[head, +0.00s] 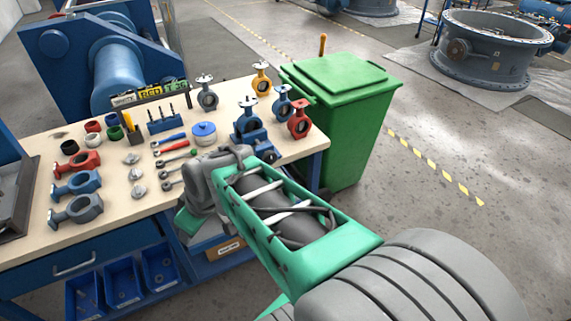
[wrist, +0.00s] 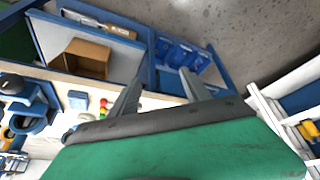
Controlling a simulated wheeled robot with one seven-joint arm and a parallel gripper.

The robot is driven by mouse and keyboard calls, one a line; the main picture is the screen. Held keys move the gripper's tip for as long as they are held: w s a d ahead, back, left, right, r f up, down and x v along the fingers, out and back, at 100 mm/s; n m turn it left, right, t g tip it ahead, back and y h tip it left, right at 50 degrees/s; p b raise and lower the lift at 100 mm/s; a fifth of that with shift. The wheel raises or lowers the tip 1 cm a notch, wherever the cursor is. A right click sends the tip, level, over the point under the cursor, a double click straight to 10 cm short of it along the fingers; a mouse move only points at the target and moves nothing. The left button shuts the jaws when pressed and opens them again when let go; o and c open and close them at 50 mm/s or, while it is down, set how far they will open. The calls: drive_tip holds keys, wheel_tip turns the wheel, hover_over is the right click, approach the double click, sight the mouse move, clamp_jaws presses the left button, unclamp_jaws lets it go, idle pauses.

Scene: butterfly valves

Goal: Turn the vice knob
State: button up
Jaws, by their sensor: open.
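A blue vice (head: 250,138) stands near the right end of the workbench in the head view, with a blue valve body held upright in it. My arm covers its lower front, and I cannot make out its knob there. A blue fixture that looks like the vice (wrist: 30,108) shows at the left edge of the wrist view, with a dark round part on it. My gripper (wrist: 162,82) is open and empty, its two grey fingers apart and clear of the vice. In the head view the gripper is mostly hidden by my arm, at the bench's front edge.
The workbench (head: 120,210) carries several valve bodies, wrenches, discs and coloured rings. A green bin (head: 345,110) stands close to its right end. Blue trays (head: 122,280) and an open cardboard box (wrist: 82,58) are below the top.

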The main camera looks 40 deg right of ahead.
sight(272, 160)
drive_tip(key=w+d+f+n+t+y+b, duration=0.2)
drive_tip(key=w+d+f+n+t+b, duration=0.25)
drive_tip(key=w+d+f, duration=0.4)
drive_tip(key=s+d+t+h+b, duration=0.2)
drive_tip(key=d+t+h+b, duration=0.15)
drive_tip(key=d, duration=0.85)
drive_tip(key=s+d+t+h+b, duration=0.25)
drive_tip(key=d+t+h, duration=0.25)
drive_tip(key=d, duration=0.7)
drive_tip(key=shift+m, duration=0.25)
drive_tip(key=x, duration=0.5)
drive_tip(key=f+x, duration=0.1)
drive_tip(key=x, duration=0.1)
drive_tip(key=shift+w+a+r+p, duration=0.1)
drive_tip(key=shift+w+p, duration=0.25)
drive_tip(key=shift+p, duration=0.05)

Directions for this task: Exactly restate the lines from the beginning of the data through the line with "Controlling a simulated", and no others, keeping pictures out.

Answer to this problem:
[head, +0.00s] 
[wrist, +0.00s] 
Controlling a simulated wheeled robot with one seven-joint arm and a parallel gripper.

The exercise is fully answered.